• _Task description_: Find every line with the word "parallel". Copy those lines.
----- Material for the task -----
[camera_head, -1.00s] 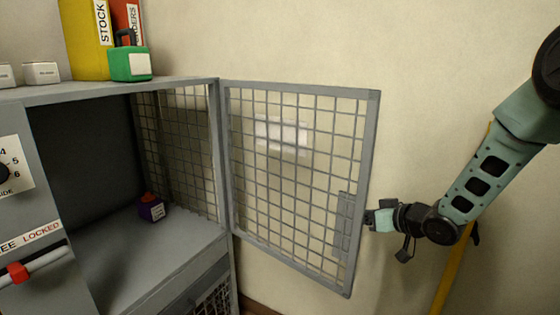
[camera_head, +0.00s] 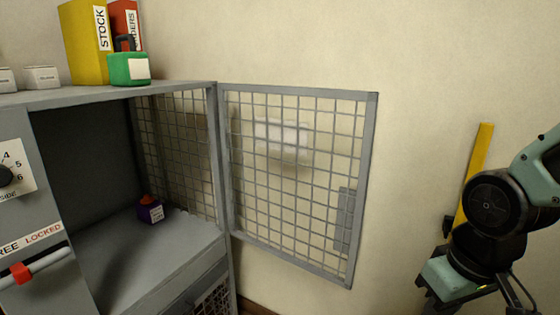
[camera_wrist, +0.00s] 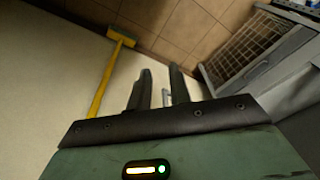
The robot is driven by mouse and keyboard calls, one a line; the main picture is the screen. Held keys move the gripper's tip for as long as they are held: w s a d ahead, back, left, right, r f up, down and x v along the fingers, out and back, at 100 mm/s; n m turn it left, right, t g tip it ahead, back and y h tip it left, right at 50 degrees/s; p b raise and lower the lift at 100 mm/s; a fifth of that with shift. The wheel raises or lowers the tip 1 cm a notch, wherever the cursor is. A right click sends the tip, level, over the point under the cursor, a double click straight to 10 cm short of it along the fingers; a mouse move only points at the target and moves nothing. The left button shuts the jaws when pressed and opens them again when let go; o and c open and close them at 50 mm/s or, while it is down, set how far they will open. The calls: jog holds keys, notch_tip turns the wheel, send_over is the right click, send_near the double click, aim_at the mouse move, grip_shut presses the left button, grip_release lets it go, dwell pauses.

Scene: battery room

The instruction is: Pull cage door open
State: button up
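The cage door (camera_head: 365,180) is a grey frame with wire mesh, hinged at the right side of the grey cabinet (camera_head: 170,85). It stands swung wide open, out to the right in front of the wall. A flat grey plate (camera_head: 343,218) sits at its free edge. My gripper is to the right of the door and clear of it. In the wrist view my gripper (camera_wrist: 160,72) has its two dark fingers apart, with nothing held between them. In the head view the fingers cannot be made out.
Binders and a green box (camera_head: 129,68) stand on top. A yellow broom handle (camera_head: 478,160) leans by the wall near my arm; its head (camera_wrist: 121,36) is on the floor.

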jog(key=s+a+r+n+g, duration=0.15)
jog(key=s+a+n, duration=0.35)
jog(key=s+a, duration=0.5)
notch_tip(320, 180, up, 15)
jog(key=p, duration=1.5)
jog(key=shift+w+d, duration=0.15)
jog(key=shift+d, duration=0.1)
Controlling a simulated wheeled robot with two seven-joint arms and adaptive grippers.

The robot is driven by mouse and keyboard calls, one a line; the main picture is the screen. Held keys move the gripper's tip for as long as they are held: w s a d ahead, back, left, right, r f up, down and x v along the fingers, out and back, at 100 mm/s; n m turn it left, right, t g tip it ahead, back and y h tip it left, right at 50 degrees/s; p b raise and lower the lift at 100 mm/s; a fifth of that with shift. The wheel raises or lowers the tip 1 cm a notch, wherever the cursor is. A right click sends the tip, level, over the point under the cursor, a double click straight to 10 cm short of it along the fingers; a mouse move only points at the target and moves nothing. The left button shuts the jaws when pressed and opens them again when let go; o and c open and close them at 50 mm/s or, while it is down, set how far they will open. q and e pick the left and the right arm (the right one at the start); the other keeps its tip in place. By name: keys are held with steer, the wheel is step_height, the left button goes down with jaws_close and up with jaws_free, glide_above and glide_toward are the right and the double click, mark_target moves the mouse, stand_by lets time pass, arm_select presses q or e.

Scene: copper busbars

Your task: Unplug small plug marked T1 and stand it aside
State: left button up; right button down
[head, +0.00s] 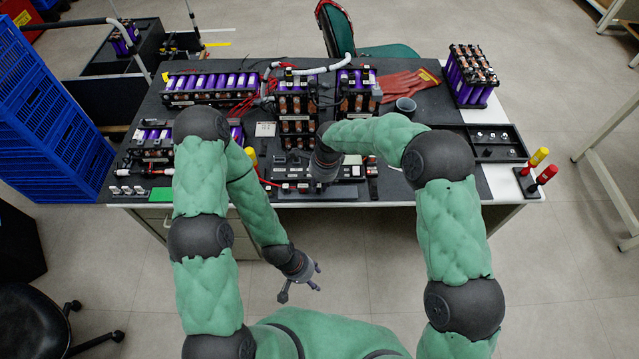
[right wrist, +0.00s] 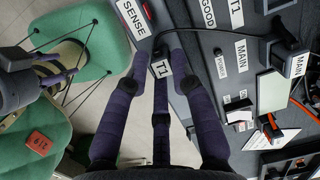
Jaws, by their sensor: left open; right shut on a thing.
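The small plug marked T1 (right wrist: 160,68) shows its white label between the fingertips of my right gripper (right wrist: 159,60) in the right wrist view. The gripper is shut on it, beside the edge of the dark labelled panel (right wrist: 205,62). I cannot tell whether the plug still touches a socket. In the head view my right gripper (head: 323,168) is over the front of the bench, and my forearm hides the plug. My left gripper (head: 299,284) is open and empty, low in front of the bench over the floor.
The panel has SENSE (right wrist: 134,18), T1 (right wrist: 236,13) and MAIN (right wrist: 241,55) labels and a black cable plug (right wrist: 287,42). Battery modules (head: 297,104) stand behind on the black bench (head: 425,165).

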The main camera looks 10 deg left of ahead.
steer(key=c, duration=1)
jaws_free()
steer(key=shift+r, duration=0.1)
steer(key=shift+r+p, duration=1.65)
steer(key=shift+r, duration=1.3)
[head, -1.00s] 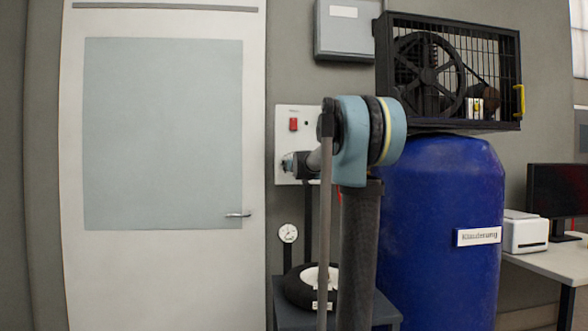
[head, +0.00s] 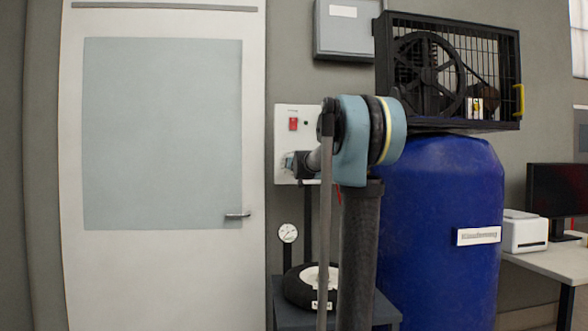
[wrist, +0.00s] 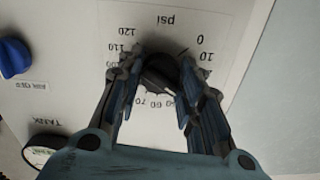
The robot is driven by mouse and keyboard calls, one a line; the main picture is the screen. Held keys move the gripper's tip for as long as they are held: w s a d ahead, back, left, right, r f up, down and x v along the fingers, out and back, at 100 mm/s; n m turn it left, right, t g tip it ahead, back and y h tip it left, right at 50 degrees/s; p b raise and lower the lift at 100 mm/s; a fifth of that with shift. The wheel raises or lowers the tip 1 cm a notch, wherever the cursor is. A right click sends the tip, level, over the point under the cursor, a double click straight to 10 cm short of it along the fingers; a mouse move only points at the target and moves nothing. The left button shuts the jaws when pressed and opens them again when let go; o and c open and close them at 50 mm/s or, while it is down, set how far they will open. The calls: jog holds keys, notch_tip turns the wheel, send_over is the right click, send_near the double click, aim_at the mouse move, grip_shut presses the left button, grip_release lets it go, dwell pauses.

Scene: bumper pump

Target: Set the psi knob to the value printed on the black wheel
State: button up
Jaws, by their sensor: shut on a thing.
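The psi knob (wrist: 158,74) is a black knob on a white panel, ringed by printed numbers that appear upside down in the wrist view. My gripper (wrist: 163,84) has one finger on each side of it and is shut on it. A pale mark on the knob points toward the lower right, near the 50 and 60 side; the fingers hide part of the scale. In the head view my gripper (head: 289,162) is at the panel, small and partly hidden by my arm. The black wheel (head: 297,289) lies on a grey stand; its white label is too small to read.
A blue knob (wrist: 14,58) and a label marked TANK (wrist: 48,139) are on the left in the wrist view. A red switch (head: 293,124) is above my gripper. A round gauge (head: 288,233) is below. A blue tank (head: 440,200) stands right of my arm.

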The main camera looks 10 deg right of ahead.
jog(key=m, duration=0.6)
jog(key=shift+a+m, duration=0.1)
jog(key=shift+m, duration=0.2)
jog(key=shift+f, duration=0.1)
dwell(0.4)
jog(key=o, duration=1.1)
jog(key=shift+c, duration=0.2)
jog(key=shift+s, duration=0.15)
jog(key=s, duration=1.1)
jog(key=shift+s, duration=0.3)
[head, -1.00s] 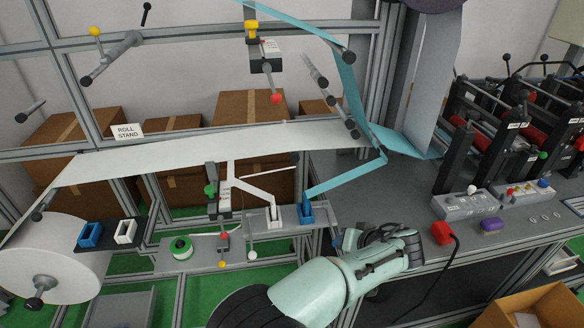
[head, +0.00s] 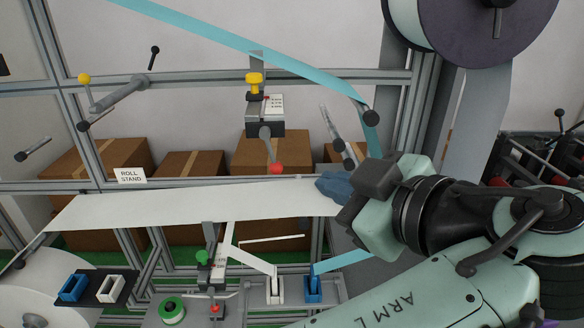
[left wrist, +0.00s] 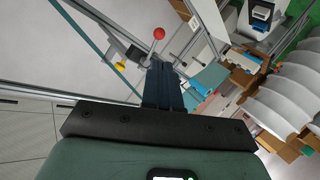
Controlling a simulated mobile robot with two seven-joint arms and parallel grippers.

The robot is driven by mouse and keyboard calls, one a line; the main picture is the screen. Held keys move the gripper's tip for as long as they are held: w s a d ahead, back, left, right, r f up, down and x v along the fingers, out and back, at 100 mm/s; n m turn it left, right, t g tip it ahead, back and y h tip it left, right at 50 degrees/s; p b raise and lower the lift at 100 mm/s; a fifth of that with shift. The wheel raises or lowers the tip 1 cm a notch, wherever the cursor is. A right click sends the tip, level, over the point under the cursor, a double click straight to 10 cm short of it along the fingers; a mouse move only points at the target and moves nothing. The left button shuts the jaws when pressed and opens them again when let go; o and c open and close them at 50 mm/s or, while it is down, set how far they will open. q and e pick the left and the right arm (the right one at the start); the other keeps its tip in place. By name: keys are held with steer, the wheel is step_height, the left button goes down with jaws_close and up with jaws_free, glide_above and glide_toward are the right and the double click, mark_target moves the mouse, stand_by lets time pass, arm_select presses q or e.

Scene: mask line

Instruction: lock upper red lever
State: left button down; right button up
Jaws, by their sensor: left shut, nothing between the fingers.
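The upper red lever (head: 276,168) is a grey arm with a red ball at its end, hanging down from a grey-black block (head: 265,115) with a yellow knob on top. The red ball also shows in the left wrist view (left wrist: 159,33), just beyond the fingertips. My left gripper (head: 324,186) is right of the red ball and slightly lower in the head view, apart from it. Its dark blue fingers (left wrist: 164,78) are shut with nothing between them. My right gripper is in neither view.
A white web (head: 180,203) runs below the lever, and a light blue web (head: 240,40) crosses above. A second red ball (head: 215,309) sits lower down, below a green knob (head: 202,257). A frame rail (head: 110,185) and cardboard boxes (head: 190,164) lie behind.

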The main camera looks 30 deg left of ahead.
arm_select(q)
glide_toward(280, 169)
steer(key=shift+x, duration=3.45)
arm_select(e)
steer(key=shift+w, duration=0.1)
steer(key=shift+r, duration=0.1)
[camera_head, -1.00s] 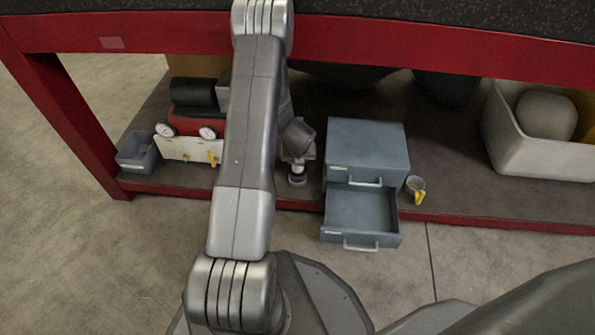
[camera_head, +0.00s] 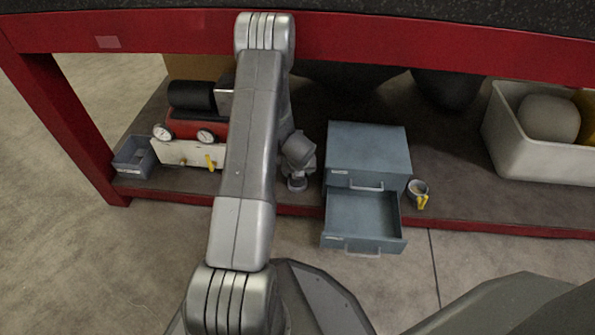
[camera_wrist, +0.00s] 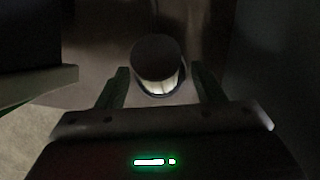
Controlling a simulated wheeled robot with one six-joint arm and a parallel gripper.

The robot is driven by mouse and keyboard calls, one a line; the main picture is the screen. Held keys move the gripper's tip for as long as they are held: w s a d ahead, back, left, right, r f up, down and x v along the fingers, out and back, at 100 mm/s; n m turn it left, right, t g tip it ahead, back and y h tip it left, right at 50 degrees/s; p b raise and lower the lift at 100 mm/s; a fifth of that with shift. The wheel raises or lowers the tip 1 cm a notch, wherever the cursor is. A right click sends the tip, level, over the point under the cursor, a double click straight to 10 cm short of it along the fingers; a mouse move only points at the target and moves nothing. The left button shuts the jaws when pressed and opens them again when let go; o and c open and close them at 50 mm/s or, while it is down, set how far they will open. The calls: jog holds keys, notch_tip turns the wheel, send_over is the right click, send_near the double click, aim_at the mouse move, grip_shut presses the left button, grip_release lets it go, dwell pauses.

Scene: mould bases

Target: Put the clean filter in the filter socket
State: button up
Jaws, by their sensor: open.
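In the wrist view a short round filter (camera_wrist: 163,84) with a dark cap and a pale, ribbed side stands between the two fingers of my gripper (camera_wrist: 160,80). The gripper is open, with a finger on each side and visible gaps to the filter. In the head view my gripper (camera_head: 298,160) is low over the shelf, just left of the blue drawer cabinet, and a small part of the filter (camera_head: 297,184) shows beneath it. I cannot make out the filter socket; my arm hides part of the red and cream machine.
The machine (camera_head: 185,151) has gauges and a yellow lever. A grey bin (camera_head: 133,168) stands left of it. The cabinet (camera_head: 367,150) has its lower drawer (camera_head: 362,243) pulled out. A small cup-like item (camera_head: 417,190) and a white crate (camera_head: 530,160) are to the right. The red table edge runs above.

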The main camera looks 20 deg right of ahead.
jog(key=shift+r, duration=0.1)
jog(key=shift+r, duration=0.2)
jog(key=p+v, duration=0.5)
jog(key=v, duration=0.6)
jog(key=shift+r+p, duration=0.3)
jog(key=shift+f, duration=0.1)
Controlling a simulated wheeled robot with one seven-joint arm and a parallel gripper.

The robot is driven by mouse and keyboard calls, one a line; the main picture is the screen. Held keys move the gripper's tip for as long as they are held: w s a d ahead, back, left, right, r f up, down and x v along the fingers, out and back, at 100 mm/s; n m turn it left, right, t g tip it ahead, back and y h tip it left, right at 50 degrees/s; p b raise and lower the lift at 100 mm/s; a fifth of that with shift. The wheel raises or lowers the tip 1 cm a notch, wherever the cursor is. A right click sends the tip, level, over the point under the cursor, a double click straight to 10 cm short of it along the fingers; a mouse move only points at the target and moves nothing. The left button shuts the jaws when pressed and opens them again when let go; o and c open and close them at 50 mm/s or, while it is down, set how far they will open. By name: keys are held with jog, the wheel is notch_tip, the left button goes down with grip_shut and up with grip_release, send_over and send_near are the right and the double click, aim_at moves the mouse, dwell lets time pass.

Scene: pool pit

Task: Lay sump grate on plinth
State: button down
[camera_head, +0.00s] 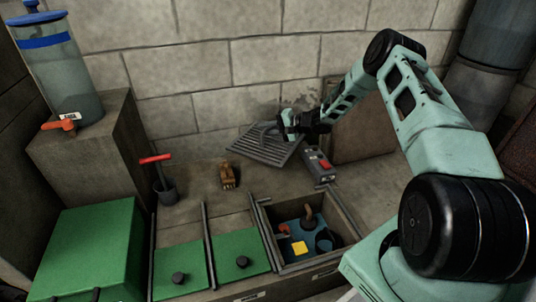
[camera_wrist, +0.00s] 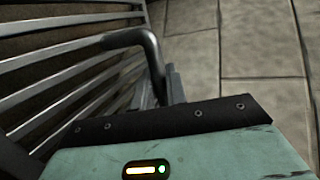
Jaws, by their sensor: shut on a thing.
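The sump grate (camera_head: 262,147) is a grey slatted panel with a bent bar handle. It appears tilted in front of the block wall in the head view. Its slats (camera_wrist: 60,75) and dark handle (camera_wrist: 135,38) fill the left of the wrist view.
An open sump box (camera_head: 349,222) with a blue interior holds several small items. Green lids (camera_head: 238,254) lie left of it. A grey device with a red button (camera_head: 320,165), a brown brush (camera_head: 228,176) and a red-handled tool (camera_head: 163,175) stand near the grate.

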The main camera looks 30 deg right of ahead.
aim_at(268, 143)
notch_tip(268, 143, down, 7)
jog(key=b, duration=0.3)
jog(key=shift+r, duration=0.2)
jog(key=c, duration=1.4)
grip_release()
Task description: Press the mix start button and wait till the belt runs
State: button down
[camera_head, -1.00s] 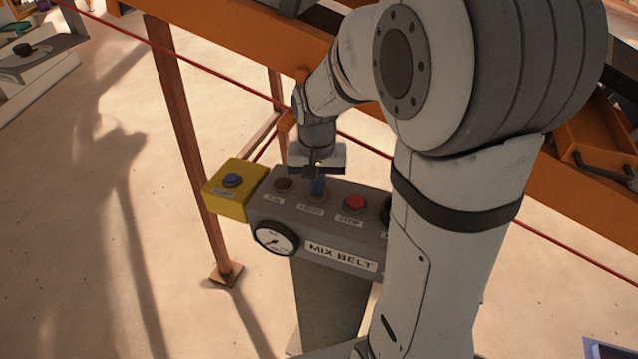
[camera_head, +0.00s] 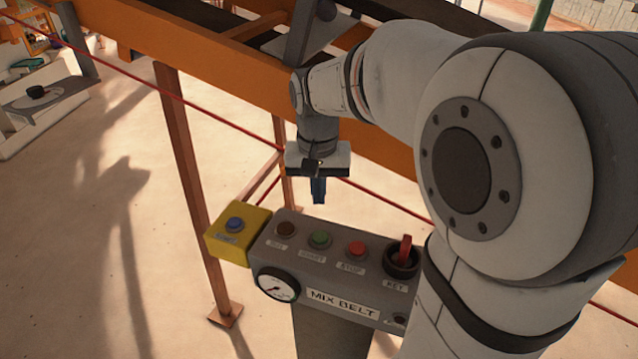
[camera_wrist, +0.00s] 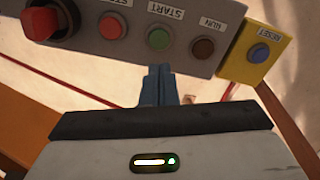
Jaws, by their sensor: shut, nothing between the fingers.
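The grey control box labelled MIX BELT (camera_head: 342,304) carries the green START button (camera_head: 320,239); the button also shows in the wrist view (camera_wrist: 159,38). Left of it in the head view is a dark brown RUN lamp (camera_head: 285,229), which looks unlit. To the right is the red STOP button (camera_head: 356,248). My gripper (camera_head: 319,201) is shut and empty, its blue fingers pointing down above the box, apart from the START button. Its fingertips also show in the wrist view (camera_wrist: 160,71). Whether the belt moves cannot be told.
A red key switch (camera_head: 404,250) stands up at the box's right end. A yellow box with a blue RESET button (camera_head: 235,224) adjoins its left end. A round gauge (camera_head: 277,285) is on the front. An orange conveyor frame (camera_head: 200,45) and a red cord run behind.

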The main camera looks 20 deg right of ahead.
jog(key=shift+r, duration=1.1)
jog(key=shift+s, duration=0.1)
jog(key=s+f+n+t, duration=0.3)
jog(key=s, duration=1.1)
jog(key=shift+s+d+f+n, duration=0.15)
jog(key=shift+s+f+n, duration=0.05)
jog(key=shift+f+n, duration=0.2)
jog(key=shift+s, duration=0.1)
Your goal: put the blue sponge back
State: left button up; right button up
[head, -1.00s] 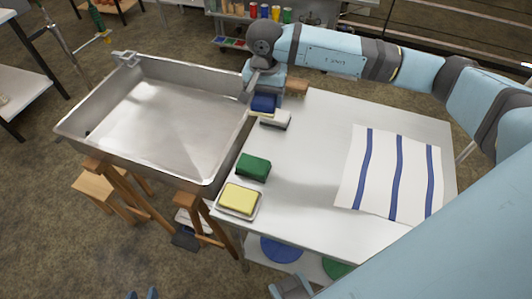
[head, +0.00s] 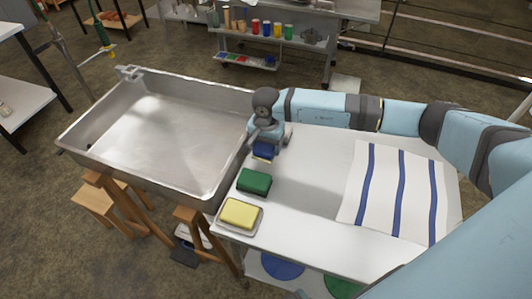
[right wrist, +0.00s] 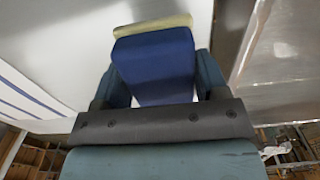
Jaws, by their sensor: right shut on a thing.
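My right gripper (head: 264,138) is shut on the blue sponge (head: 263,151) at the left part of the white table, near the basin's right rim. In the right wrist view the blue sponge (right wrist: 155,65) sits between the two fingers, with a pale yellow layer at its far end. I cannot tell whether it touches the tabletop. The green sponge (head: 254,181) lies just in front of it. The yellow sponge (head: 239,213) lies on a pale dish at the table's front left corner. My left gripper is not in view.
A large steel basin (head: 150,185) stands left of the table. A white cloth with blue stripes (head: 356,212) lies on the right half of the table (head: 300,215). The tabletop between the sponges and cloth is clear. Several coloured cups stand on a shelf behind.

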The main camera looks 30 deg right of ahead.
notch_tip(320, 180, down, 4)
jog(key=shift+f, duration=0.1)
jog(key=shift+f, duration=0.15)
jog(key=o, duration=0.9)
-----
• _Exercise response_:
Controlling a simulated mobile robot with two seven-joint arms and parallel grippers.
Controlling a simulated wheeled robot with one six-joint arm and a parallel gripper.
Controlling a simulated wheeled robot with one seven-joint arm and a parallel gripper.

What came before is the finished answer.